Topic: The Importance of Data Design for Future Government Services.
Much has been written about the need to make it easy for people to deal with the government and transform government services to be simple, clear and fast. There are high expectations that Artificial Intelligence (AI) will enable the transformation of services to free up public servants and serve citizens more effectively. AI is built on fit-for-purpose data.
Currently, within government, much attention is given the use of data for user experience, data analysis, forecasting or developing application programming interfaces. There are significant programs underway or being planned to enable access and sharing of data across agencies. Because of Digital Continuity, 2020 agencies are putting in place data governance and data management processes and procedures.

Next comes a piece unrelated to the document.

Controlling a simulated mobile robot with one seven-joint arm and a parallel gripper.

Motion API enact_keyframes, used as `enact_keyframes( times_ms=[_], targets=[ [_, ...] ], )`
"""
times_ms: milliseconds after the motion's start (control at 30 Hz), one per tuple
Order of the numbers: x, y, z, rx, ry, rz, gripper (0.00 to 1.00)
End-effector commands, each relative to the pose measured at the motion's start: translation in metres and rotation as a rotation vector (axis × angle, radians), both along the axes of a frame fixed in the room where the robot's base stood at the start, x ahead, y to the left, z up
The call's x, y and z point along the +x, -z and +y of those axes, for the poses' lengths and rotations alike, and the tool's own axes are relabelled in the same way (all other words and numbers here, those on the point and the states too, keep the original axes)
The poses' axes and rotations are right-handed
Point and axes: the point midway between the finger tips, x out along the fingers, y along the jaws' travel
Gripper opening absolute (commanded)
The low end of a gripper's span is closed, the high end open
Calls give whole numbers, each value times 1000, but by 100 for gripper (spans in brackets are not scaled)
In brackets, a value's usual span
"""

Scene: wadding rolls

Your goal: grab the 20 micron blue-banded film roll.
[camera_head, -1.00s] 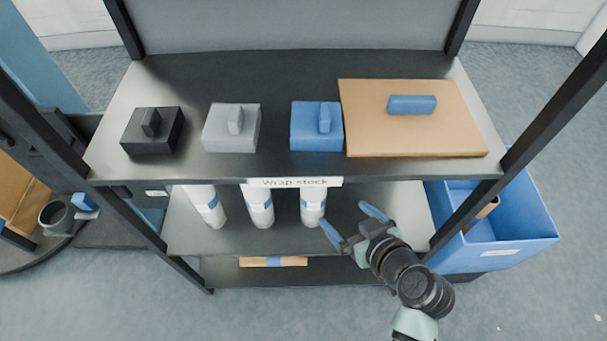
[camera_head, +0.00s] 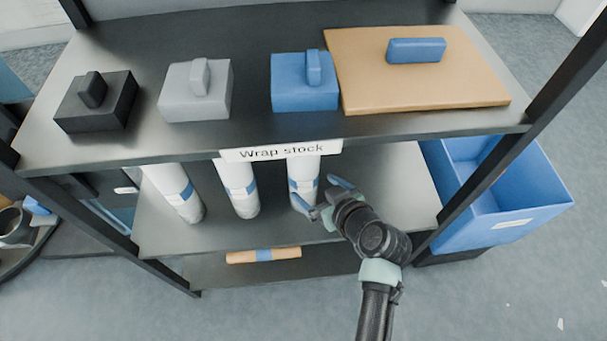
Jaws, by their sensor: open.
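My gripper (camera_head: 327,197) is open, with blue fingertips, at the lower right of the right roll. One fingertip overlaps the roll's lower front and the other is to its right. I cannot tell whether they touch it.
The upper shelf (camera_head: 250,130) overhangs the rolls, with a "Wrap stock" label (camera_head: 281,151) on its edge. Black (camera_head: 96,103), grey (camera_head: 196,93) and blue (camera_head: 304,85) handled blocks sit above. A brown blue-banded roll (camera_head: 264,255) lies below. A blue bin (camera_head: 503,200) stands right.

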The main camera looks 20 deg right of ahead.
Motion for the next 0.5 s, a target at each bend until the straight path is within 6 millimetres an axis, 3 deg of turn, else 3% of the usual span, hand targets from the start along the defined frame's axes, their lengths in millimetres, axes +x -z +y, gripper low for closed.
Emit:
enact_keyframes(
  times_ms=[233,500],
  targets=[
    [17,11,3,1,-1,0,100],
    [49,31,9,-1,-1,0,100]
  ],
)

All this activity is to be commendable. However, the issue I would like to raise is that there is limited discussion on the design, definition, and quality of the data managed. Every government organisation is data rich, but all this data is not the result of a grand design, rather it represents a collection of disparate data sources and projects. Though this data may be of interest from a research or evaluation point of view, it has little to offer in digital transformation.
The definition of design as “A plan or drawing produced to show the look and function or workings of a building, garment, or other object before it is made”. The government must start seeing the need to develop information blueprints and clearly define consistent definitions for terms such as “citizen” before investing in technology and systems to collect and store data. The greater the upfront focus on the design and definition of data the greater the opportunity there will be to use AI and provide meaningful, intelligent services effectively.
I believe that the review should consider recommending that attention is given to building skills associated with the design of fit-for-purpose. Currently, data design is seen as ICT issue, when in fact effective information comes from communication between executives, business areas, data managers and IT developers.
I am the president of DAMA Australia, Australia’s peak professional body for information management practitioners. DAMA (Data Management Association) is a vendor-independent, not for profit professional association of information management practitioners. Its primary objective is to "promote the understanding and practice of managing information as key business assets".
DAMA has been in operation in Australia since the mid-1980s with active DAMA branches in Sydney, Canberra, Melbourne, Perth, Brisbane, Adelaide and Parramatta. Currently, 20+ agencies are corporate members of DAMA Canberra Chapter. DAMA Australia is part of the worldwide network of more than 60 DAMA chapters which form DAMA International.